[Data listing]
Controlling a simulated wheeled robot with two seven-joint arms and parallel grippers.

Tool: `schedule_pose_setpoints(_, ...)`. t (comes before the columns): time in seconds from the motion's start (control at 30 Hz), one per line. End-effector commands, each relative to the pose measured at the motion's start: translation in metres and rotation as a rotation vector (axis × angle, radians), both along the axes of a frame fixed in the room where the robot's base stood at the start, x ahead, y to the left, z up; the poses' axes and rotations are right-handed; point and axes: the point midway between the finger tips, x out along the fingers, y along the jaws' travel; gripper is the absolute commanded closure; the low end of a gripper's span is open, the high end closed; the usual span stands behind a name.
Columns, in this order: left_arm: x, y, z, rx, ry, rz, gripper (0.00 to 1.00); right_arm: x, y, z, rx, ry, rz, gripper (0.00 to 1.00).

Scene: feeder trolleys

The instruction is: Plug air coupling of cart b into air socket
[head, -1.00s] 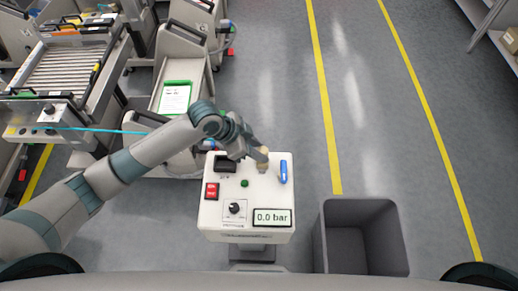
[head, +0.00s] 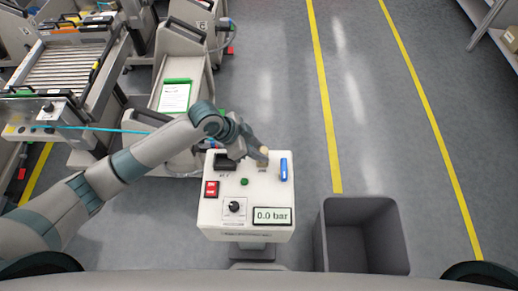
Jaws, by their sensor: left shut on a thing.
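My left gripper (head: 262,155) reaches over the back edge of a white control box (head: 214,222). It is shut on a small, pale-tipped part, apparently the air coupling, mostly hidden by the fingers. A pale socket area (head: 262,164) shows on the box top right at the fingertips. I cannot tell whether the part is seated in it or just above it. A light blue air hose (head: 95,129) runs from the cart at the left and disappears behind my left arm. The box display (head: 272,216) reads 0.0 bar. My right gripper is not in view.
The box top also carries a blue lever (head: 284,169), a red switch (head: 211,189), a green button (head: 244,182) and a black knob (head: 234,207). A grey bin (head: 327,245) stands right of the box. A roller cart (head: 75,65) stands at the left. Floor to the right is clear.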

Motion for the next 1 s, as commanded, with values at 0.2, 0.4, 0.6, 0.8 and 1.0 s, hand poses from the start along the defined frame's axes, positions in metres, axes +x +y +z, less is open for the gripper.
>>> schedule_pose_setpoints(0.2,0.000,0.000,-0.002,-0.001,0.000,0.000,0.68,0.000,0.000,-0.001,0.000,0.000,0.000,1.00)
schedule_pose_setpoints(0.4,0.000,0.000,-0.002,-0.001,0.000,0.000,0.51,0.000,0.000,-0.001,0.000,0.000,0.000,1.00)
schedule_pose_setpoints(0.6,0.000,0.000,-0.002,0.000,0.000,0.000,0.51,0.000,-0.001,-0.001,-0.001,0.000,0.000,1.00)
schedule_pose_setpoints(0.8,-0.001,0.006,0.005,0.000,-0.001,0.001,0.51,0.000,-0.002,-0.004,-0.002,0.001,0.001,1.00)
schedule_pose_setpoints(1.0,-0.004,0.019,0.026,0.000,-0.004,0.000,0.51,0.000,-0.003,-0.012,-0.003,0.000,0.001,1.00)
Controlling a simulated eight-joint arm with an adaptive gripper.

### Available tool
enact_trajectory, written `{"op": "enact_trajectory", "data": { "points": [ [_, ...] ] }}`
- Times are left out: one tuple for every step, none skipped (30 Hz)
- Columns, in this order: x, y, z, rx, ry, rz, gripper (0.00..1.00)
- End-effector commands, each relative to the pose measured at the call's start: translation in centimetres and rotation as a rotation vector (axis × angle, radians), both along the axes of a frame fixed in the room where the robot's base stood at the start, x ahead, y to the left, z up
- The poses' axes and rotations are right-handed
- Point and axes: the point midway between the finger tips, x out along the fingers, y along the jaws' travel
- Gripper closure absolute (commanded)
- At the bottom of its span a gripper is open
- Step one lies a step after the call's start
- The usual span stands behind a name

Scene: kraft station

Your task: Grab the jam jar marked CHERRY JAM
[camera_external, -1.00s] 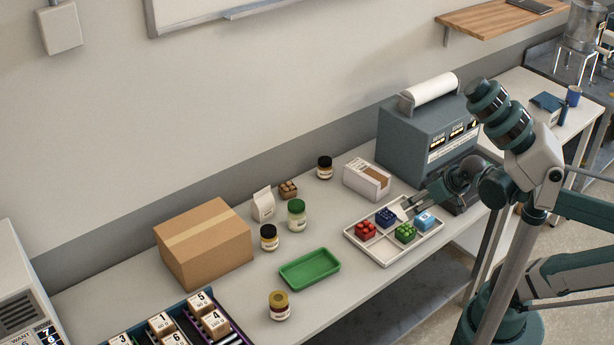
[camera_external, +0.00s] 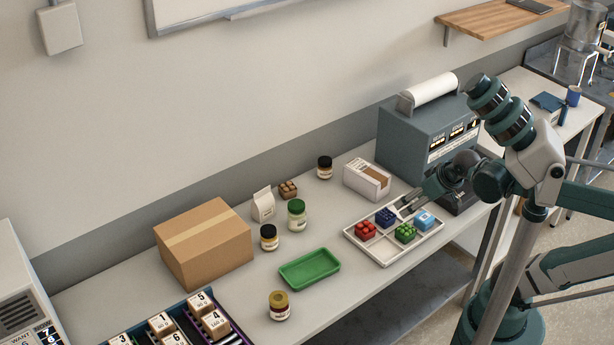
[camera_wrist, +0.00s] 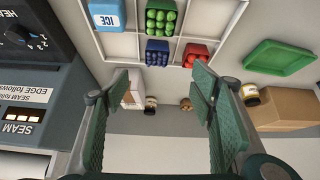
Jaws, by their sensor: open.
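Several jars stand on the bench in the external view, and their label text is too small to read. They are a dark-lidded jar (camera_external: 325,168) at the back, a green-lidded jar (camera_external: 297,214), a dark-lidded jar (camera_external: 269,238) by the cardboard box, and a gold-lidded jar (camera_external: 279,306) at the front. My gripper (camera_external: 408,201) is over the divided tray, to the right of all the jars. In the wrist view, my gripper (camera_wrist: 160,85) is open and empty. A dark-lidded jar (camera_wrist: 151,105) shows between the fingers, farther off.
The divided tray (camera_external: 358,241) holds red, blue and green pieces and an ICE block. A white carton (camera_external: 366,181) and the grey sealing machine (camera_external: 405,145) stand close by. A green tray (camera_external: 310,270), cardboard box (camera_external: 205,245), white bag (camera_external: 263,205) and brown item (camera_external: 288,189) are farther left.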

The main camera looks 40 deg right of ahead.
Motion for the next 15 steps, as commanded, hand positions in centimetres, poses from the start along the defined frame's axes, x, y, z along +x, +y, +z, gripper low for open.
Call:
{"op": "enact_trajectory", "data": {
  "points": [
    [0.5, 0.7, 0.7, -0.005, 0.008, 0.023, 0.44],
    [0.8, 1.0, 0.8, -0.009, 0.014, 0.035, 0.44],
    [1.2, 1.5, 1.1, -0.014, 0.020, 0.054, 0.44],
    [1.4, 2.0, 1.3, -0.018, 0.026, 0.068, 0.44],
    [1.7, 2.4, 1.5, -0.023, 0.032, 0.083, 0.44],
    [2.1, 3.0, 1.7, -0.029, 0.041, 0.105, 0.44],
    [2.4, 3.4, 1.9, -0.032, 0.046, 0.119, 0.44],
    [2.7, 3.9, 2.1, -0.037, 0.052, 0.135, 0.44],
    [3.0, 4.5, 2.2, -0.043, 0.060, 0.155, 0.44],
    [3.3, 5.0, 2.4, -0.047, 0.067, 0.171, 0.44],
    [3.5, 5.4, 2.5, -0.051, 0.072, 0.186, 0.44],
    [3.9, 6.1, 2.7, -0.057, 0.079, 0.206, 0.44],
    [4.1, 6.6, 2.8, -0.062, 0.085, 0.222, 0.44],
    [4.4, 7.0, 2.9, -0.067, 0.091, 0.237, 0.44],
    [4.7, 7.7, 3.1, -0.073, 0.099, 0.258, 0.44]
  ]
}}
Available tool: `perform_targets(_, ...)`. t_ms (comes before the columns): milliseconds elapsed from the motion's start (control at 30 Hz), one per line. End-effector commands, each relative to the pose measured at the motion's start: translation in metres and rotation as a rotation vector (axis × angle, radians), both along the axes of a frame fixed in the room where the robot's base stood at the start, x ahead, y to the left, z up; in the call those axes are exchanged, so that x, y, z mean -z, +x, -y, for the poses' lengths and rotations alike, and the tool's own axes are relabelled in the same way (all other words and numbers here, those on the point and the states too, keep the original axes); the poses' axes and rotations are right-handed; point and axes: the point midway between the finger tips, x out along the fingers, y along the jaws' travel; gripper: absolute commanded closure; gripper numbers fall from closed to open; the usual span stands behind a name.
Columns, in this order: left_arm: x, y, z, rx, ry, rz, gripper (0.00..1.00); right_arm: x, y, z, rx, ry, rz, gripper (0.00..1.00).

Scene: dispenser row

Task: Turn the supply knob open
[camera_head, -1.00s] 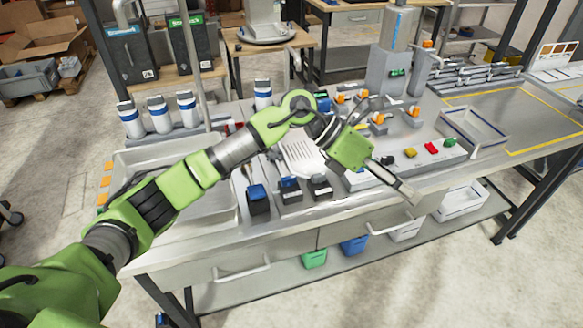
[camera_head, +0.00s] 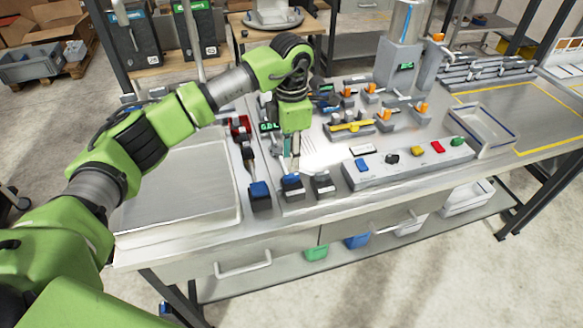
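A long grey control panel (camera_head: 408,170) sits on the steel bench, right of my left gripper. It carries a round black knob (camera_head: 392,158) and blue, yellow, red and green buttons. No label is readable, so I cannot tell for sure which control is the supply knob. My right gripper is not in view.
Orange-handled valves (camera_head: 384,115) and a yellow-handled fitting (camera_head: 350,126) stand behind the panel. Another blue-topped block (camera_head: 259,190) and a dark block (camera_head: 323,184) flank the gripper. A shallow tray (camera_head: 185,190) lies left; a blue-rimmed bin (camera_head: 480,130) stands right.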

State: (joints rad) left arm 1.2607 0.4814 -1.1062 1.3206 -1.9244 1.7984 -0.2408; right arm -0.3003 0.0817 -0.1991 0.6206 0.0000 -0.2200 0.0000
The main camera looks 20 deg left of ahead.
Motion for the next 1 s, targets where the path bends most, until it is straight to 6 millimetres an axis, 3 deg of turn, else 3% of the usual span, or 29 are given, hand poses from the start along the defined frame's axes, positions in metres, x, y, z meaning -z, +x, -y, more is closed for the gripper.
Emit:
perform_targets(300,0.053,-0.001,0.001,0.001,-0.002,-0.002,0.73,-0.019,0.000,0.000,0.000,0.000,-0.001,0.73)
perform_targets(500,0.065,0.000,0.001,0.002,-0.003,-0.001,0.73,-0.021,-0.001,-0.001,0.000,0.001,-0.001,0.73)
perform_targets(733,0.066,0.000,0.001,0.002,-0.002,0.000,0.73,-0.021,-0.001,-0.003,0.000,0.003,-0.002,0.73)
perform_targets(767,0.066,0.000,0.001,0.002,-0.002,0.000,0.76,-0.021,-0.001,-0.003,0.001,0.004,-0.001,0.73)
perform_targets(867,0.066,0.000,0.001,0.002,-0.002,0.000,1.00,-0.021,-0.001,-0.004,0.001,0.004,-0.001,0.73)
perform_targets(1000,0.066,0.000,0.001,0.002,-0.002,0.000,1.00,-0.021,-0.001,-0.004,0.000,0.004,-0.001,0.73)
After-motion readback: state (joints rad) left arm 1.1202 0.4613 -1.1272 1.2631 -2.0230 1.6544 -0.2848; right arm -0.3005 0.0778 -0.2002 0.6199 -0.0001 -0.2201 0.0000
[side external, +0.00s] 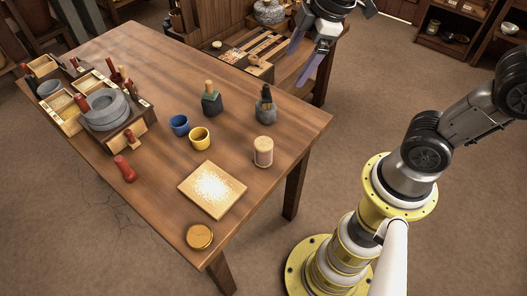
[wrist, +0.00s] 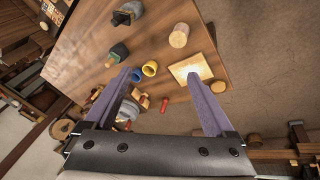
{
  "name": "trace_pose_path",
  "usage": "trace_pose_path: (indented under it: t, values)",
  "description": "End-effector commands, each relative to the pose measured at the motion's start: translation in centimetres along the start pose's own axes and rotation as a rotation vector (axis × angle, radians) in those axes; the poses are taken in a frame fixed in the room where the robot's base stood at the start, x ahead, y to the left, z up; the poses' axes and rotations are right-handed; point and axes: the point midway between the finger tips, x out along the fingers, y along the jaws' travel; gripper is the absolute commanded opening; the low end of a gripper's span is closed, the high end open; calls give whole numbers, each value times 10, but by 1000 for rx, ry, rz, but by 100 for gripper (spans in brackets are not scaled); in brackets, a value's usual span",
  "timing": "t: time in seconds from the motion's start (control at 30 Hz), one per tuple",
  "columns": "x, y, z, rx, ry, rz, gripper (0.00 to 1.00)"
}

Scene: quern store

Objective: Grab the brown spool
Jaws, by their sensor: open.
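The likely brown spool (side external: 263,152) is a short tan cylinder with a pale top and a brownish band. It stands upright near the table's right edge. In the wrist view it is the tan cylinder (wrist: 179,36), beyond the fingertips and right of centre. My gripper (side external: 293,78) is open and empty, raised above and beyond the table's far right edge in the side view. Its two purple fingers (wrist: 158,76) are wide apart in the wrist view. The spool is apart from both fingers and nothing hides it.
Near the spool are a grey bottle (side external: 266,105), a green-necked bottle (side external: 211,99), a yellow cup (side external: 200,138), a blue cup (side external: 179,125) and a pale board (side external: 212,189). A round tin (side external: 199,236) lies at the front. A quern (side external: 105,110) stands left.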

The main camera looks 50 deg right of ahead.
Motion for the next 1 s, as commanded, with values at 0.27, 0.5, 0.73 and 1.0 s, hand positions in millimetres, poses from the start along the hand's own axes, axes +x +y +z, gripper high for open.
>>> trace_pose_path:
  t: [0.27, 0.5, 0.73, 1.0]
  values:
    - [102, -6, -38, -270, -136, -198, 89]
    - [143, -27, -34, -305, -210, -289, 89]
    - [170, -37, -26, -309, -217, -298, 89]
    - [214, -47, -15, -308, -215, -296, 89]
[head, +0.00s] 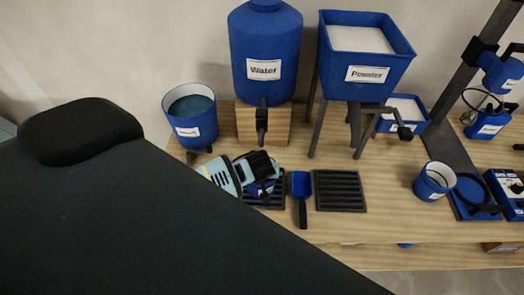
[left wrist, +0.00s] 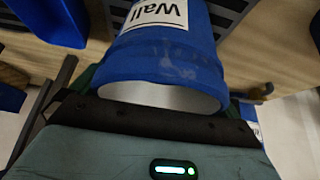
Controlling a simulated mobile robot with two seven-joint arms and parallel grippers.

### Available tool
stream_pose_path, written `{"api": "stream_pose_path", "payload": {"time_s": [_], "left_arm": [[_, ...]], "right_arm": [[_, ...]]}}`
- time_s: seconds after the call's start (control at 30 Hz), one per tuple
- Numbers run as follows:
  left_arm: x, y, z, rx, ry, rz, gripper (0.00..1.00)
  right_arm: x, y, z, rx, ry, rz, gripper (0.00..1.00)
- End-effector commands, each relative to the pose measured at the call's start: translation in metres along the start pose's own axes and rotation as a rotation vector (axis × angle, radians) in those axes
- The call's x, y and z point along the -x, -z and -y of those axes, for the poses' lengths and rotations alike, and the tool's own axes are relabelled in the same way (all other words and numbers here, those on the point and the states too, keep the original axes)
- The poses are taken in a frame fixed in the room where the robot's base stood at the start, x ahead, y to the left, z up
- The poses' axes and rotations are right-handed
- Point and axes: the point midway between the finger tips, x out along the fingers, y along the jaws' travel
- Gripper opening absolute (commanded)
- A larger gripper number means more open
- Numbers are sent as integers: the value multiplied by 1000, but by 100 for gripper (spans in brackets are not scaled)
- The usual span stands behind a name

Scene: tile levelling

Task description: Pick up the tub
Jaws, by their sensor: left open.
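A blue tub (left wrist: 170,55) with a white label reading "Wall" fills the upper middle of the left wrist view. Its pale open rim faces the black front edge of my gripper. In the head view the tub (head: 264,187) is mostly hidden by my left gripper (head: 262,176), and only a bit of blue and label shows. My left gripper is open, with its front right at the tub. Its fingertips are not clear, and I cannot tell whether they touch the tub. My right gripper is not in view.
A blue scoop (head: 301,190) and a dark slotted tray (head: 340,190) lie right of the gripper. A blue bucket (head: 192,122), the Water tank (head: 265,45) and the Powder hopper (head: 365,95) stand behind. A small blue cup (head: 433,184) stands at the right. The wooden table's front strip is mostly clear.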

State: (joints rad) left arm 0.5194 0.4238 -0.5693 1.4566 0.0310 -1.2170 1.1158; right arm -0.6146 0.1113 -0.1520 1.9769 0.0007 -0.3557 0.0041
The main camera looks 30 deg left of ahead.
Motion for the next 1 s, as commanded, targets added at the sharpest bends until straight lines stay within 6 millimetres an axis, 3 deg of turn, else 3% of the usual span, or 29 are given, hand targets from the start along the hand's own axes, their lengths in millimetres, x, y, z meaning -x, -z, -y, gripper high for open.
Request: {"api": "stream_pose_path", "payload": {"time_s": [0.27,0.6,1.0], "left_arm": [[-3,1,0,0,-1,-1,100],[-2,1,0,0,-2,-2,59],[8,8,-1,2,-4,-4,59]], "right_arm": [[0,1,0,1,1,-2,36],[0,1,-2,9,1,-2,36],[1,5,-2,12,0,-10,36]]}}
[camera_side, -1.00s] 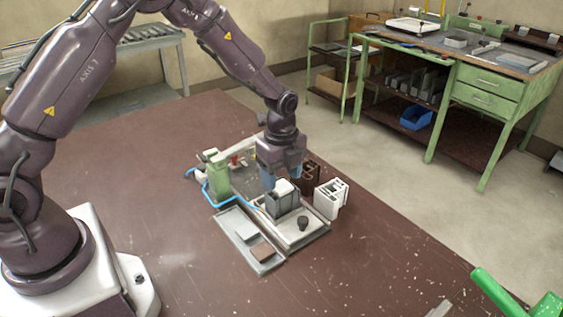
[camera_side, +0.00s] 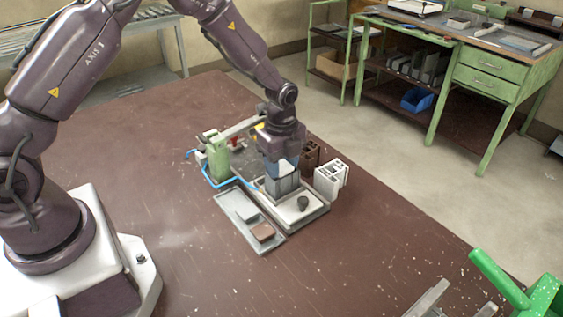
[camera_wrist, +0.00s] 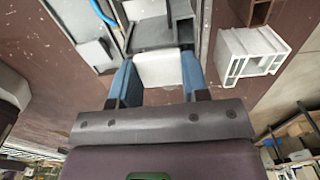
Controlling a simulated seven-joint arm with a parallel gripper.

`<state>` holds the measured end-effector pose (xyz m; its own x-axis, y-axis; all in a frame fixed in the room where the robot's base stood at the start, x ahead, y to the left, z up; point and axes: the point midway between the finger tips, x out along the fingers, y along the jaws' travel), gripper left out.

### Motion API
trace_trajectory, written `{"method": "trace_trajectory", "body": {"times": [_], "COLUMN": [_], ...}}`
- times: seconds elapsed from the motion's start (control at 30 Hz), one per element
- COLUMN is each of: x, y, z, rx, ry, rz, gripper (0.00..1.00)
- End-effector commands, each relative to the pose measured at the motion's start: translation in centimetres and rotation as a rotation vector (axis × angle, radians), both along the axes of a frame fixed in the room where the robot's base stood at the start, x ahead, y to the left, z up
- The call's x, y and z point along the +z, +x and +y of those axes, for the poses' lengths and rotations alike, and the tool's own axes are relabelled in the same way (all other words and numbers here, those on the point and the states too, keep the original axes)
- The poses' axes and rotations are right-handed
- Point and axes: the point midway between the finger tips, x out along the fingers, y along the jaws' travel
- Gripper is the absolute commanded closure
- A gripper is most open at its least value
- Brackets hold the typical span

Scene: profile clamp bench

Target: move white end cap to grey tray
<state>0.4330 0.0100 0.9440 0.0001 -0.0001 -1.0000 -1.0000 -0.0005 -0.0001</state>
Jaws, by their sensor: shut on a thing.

*Work required*: All lines above from the one containing "Scene: quern store" to the one containing "The main camera looks 50 deg right of ahead." must be repeated exactly, both lines included, and no others.

*Answer to the task*:
Scene: quern store

Objective: Grab the brown spool
Jaws, by their sensor: open.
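The likely brown spool (side external: 263,152) is a short tan cylinder with a pale top and a brownish band. It stands upright near the table's right edge. In the wrist view it is the tan cylinder (wrist: 179,36), beyond the fingertips and right of centre. My gripper (side external: 293,78) is open and empty, raised above and beyond the table's far right edge in the side view. Its two purple fingers (wrist: 158,76) are wide apart in the wrist view. The spool is apart from both fingers and nothing hides it.
Near the spool are a grey bottle (side external: 266,105), a green-necked bottle (side external: 211,99), a yellow cup (side external: 200,138), a blue cup (side external: 179,125) and a pale board (side external: 212,189). A round tin (side external: 199,236) lies at the front. A quern (side external: 105,110) stands left.

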The main camera looks 50 deg right of ahead.

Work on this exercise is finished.